Lucy Kaplansky Sitting In With Flagpole Radio Cafe April 6
UPDATE (Thursday, March 28, 2019): The April 6 Flagpole Radio Cafe has been canceled. Click here for details. Tickets purchased for that show will be refunded.
* * * * *
A couple of really cool things happened for singer-songwriter Lucy Kaplansky last year. She dropped her latest album, Everyday Street, and at 58, she became a dog owner for the very first time in her life.
In a candid chat with The Newtown Bee ahead of her April 6 guest appearance with Newtown’s Flagpole Radio Café, Kaplansky confessed that the Beagle puppy was a gift for her daughter, Molly, but in the months since Janie came home to her family’s New York apartment, she has fallen in love with the affectionate hound.
“Our daughter was begging us for a long time, and we finally gave in when she turned 13,” Kaplanski said, laughing. “But then it was me who fell in love, so now she’s kind of turned into my dog — so she’s really now mine and my daughter’s dog.”
Attendees to the upcoming Flagpole Radio Café show will be hearing at least a number or two from Everyday Street as well. The latest project was primarily completed in just four days with the collaboration of stellar multi-instrumentalist/producer Duke Levine.

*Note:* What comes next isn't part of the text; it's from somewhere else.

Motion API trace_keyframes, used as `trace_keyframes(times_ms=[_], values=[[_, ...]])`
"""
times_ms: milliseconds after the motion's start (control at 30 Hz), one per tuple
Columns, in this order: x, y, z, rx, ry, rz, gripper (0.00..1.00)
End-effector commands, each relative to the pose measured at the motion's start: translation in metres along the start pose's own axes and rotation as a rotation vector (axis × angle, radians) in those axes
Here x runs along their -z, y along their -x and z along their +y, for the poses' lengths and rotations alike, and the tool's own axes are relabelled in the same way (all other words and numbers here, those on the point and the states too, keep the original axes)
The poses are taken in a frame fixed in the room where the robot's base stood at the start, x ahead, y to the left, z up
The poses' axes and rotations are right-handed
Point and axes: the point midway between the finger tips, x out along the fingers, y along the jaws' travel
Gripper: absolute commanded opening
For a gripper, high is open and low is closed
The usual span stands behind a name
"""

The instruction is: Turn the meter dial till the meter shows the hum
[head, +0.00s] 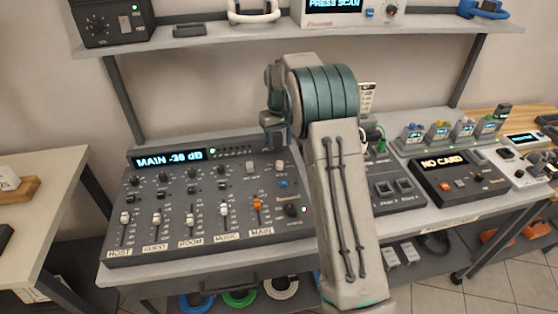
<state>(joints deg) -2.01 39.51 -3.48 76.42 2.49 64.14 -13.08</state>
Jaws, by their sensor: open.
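The mixing desk (215,249) stands on the bench in front of me. Its display (167,158) is lit and reads MAIN with a value that looks like -38 dB. My gripper (272,143) hangs over the back of the desk, right of the display, open and apart from the dark knob. My arm hides the desk's right edge.
Faders, one with an orange cap (257,205), and small knobs crowd the desk near the dark knob. A shelf (215,38) with devices runs above. A black recorder (461,180) showing NO CARD stands at right. A side table (50,170) is at left.

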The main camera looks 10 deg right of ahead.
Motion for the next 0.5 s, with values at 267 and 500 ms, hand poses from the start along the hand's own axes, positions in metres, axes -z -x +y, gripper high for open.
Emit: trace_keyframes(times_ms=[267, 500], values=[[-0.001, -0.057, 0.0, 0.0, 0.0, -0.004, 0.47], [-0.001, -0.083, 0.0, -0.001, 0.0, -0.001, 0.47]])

“Duke and I met when I was finishing my album Ten Year Night in 1998,” Kaplansky recalled. “We needed a guitar part played on a couple of songs, and my producer, Ben Whitman, had worked with him a lot. I instantly was in awe of him, not just as a musician, but as a person, and we’ve been playing together on and off ever since. I think he is just one of the greatest players out there.”
Folks who want to become familiar with Kaplansky’s new material can grab a copy from her website, lucykaplansky.com — as she is distributing it on her own.
Or they can pick up a copy at the Newtown show, where she will also offer another EP that is exclusively offered at her concerts while they last. That CD, Kaplansky Sings Kaplansky, was a labor of love and an opportunity to sit down and record some of the vintage 1940s-era swing that her dad, Irving, a renowned professor and mathematician loved best.
“To be honest, he actually said he didn’t like any music post-1950s, and he didn’t really get what I was doing,” she said. “He seemed mystified by the music I was making, and he seemed surprised that I was doing so well with it. But he would sit in with me when I would play in California near where my parents lived and the audiences would just love it.”
Kaplansky’s Everyday Street offers a mix of originals and covers, including “Keeping Time,” a song she originally wrote and then scrapped, about her experience sharing her New York neighborhood with the Oscar-winning actor Philip Seymour Hoffman.
She told The Bee that after his untimely passing, she resurrected the idea of creating a song with Hoffman’s proximity as inspiration — and she was happy enough with that second pass that it ended up on the new CD.
“It started as a kind of different song, and I just wasn’t happy with it,” she said. “In the middle of it, there was a reference to him. But then I decided to make the whole song about him. My observations about him and the impact of our neighborhood losing him was a very, very moving and powerful experience. And honestly, it was more interesting to write about. By the time it was done, there was very little from the first song you would recognize in the finished song.”
She also talked about the easy decision she made to pluck “Thunder Road” from among the hundreds of Bruce Springsteen songs to cover on Everyday Street.
“I never planned to ever sing that song, although I’d been a fan of Springsteen since I was 15. But a few years ago, I saw him and mentioned it at a show I was doing a few weeks later in Jersey,” she said. “Well, someone yells out for me to do a Springsteen song, and I knew some of the words — and I was in New Jersey and knew the crowd would help me out. So I tried it and it stuck — people really liked whatever I was doing with it, and I loved singing it. Then awhile after that, my fans actually chose it as one of the covers they wanted me to perform on Everyday Street.”
The Flagpole Radio Café is an evening of music and often localized comedy performed by an ensemble of local talent that taps musicians Jim Allyn, Rick Brodsky, Howie Bujese, Cadence Carroll, Chris Durham, Dick Neil, and Francine Wheeler and actors Martin Blanco, Barbara Gaines, Kate Katcher, and David Wheeler.
Co-Producer Martin Blanco points out that this will not be the first time for Ms Kaplansky on a Newtown stage.
“She performed a concert with The Flagpole Radio Orchestra at the Newtown Meeting House two years ago as well as a house concert in Newtown in support of Francine and David Wheeler’s foundation, Ben’s Lighthouse,” he said. “Not only is she a gifted musician with a beautiful voice, but she is an artist who has expressed great affection for Newtown.
The April 6 production at Edmond Town Hall will be the final Flagpole Radio Cafe of the 2018-19 season. Tickets are $35 each and on sale through flagpoleproductions.org.